[Manipulation episode records]
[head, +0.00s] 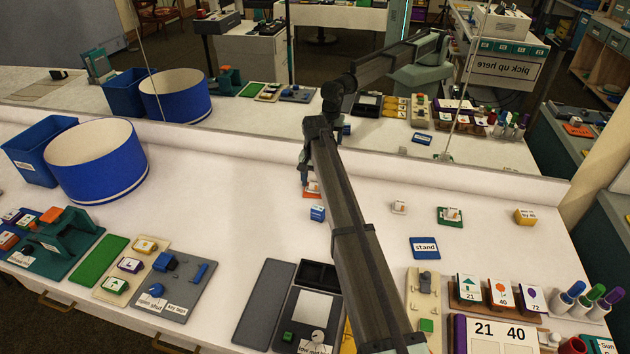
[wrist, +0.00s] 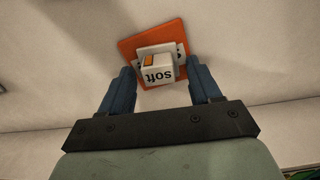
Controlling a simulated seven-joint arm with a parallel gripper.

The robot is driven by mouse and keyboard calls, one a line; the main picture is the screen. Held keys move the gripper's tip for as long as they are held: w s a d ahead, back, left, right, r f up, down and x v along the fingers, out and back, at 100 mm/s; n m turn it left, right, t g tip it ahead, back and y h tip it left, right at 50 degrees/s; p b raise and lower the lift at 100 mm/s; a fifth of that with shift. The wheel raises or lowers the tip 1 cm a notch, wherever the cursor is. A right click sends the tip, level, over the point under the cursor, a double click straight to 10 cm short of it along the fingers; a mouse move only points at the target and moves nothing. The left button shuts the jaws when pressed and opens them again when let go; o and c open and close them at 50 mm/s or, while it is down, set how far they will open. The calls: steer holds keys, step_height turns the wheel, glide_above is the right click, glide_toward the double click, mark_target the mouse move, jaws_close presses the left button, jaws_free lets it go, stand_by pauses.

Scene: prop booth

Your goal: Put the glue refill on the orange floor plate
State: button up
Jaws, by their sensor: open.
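The orange floor plate (wrist: 128,46) lies flat on the white table in the wrist view, with a white label partly covered. A small white box (wrist: 158,70) marked "soft", with an orange patch, sits on this plate. I cannot tell for certain that it is the glue refill. My gripper (wrist: 160,80) is open, its blue fingers on either side of the box, with gaps showing. In the head view the orange plate (head: 311,194) shows just below my gripper (head: 309,178), and the box is partly hidden by the arm.
To the right are a white block (head: 399,207), a green plate (head: 459,221) bearing a block, a yellow block (head: 525,216) and a blue "stand" plate (head: 425,247). A mirror rises behind. Left of the blue block is clear table.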

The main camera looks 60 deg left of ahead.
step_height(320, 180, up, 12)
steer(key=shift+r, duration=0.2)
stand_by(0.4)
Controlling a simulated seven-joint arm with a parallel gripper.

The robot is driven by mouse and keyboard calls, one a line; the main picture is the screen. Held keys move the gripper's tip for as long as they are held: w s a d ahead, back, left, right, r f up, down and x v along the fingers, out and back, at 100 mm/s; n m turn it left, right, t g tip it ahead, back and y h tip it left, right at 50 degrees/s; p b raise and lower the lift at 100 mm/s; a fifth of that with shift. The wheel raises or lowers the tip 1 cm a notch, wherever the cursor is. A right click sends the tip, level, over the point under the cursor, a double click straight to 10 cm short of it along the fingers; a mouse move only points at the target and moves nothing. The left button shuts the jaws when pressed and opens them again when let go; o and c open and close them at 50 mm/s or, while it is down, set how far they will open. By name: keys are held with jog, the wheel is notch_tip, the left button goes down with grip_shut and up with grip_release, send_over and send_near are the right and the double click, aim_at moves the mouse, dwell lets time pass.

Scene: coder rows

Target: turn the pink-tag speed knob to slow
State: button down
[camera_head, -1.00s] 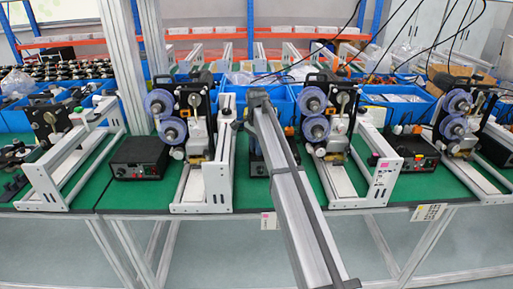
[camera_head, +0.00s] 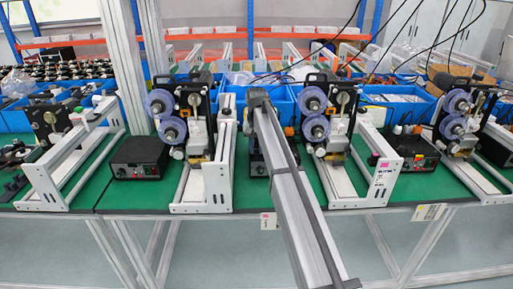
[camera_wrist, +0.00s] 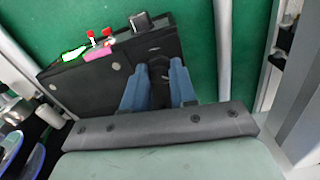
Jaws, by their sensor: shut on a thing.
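A black control box (camera_wrist: 105,75) with a pink tag (camera_wrist: 97,53) lies under my gripper in the wrist view. My gripper (camera_wrist: 158,68) has its two blue fingers on either side of a dark knob (camera_wrist: 158,76) on the box and is shut on it. The knob is mostly hidden between the fingers, and its pointer and scale cannot be read. In the head view the box (camera_head: 256,163) is mostly hidden behind my arm, and my gripper does not show.
Two red-capped switches (camera_wrist: 91,36), a green-lit part (camera_wrist: 74,53) and another black knob-like part (camera_wrist: 150,22) are close by on the box. White rails (camera_head: 220,165) and reel machines (camera_head: 325,120) flank it on the green bench (camera_head: 110,197).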

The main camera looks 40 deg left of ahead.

**JOB:** Write out all the entries again, word for word, and print no images.

**TASK OUTPUT:**
[head, +0.00s] 
[wrist, +0.00s] 
Controlling a simulated seven-joint arm with a parallel gripper.

The robot is driven by mouse and keyboard calls, one a line; the main picture is the screen. Held keys move the gripper's tip for as long as they are held: w s a d ahead, back, left, right, r f up, down and x v along the fingers, out and back, at 100 mm/s; n m turn it left, right, t g tip it ahead, back and y h tip it left, right at 50 degrees/s; p b raise and lower the lift at 100 mm/s; a fifth of that with shift. The wheel raises or lowers the tip 1 cm a notch, wherever the cursor is. A right click sends the tip, level, over the point under the cursor, a double click straight to 10 cm short of it along the fingers; a mouse move only points at the target and moves nothing. The left button shuts the jaws when pressed and opens them again when let go; o and c open and close them at 50 mm/s or, while it is down, set how far they will open. The calls: steer holds keys, step_height turns the wheel, glide_above is the right click, glide_toward the double click, mark_target the mouse move, jaws_close presses the left button, jaws_free lets it go, stand_by pauses.

Scene: prop booth

Your goal: Put the glue refill on the orange floor plate
State: button up
Jaws, by their sensor: open.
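The orange floor plate (wrist: 128,46) lies flat on the white table in the wrist view, with a white label partly covered. A small white box (wrist: 158,70) marked "soft", with an orange patch, sits on this plate. I cannot tell for certain that it is the glue refill. My gripper (wrist: 160,80) is open, its blue fingers on either side of the box, with gaps showing. In the head view the orange plate (head: 311,194) shows just below my gripper (head: 309,178), and the box is partly hidden by the arm.
To the right are a white block (head: 399,207), a green plate (head: 459,221) bearing a block, a yellow block (head: 525,216) and a blue "stand" plate (head: 425,247). A mirror rises behind. Left of the blue block is clear table.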

The main camera looks 60 deg left of ahead.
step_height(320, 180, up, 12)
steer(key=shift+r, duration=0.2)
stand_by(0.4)
Controlling a simulated seven-joint arm with a parallel gripper.

The robot is driven by mouse and keyboard calls, one a line; the main picture is the screen. Held keys move the gripper's tip for as long as they are held: w s a d ahead, back, left, right, r f up, down and x v along the fingers, out and back, at 100 mm/s; n m turn it left, right, t g tip it ahead, back and y h tip it left, right at 50 degrees/s; p b raise and lower the lift at 100 mm/s; a fifth of that with shift. The wheel raises or lowers the tip 1 cm a notch, wherever the cursor is. A right click sends the tip, level, over the point under the cursor, a double click straight to 10 cm short of it along the fingers; a mouse move only points at the target and moves nothing. The left button shuts the jaws when pressed and opens them again when let go; o and c open and close them at 50 mm/s or, while it is down, set how far they will open. By name: keys are held with jog, the wheel is notch_tip, the left button goes down with grip_shut and up with grip_release, send_over and send_near are the right and the double click, aim_at moves the mouse, dwell lets time pass.

Scene: coder rows

Target: turn the pink-tag speed knob to slow
State: button down
[camera_head, -1.00s] 
[camera_head, +0.00s] 
[camera_wrist, +0.00s] 
Jaws, by their sensor: shut on a thing.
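A black control box (camera_wrist: 105,75) with a pink tag (camera_wrist: 97,53) lies under my gripper in the wrist view. My gripper (camera_wrist: 158,68) has its two blue fingers on either side of a dark knob (camera_wrist: 158,76) on the box and is shut on it. The knob is mostly hidden between the fingers, and its pointer and scale cannot be read. In the head view the box (camera_head: 256,163) is mostly hidden behind my arm, and my gripper does not show.
Two red-capped switches (camera_wrist: 91,36), a green-lit part (camera_wrist: 74,53) and another black knob-like part (camera_wrist: 150,22) are close by on the box. White rails (camera_head: 220,165) and reel machines (camera_head: 325,120) flank it on the green bench (camera_head: 110,197).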

The main camera looks 40 deg left of ahead.

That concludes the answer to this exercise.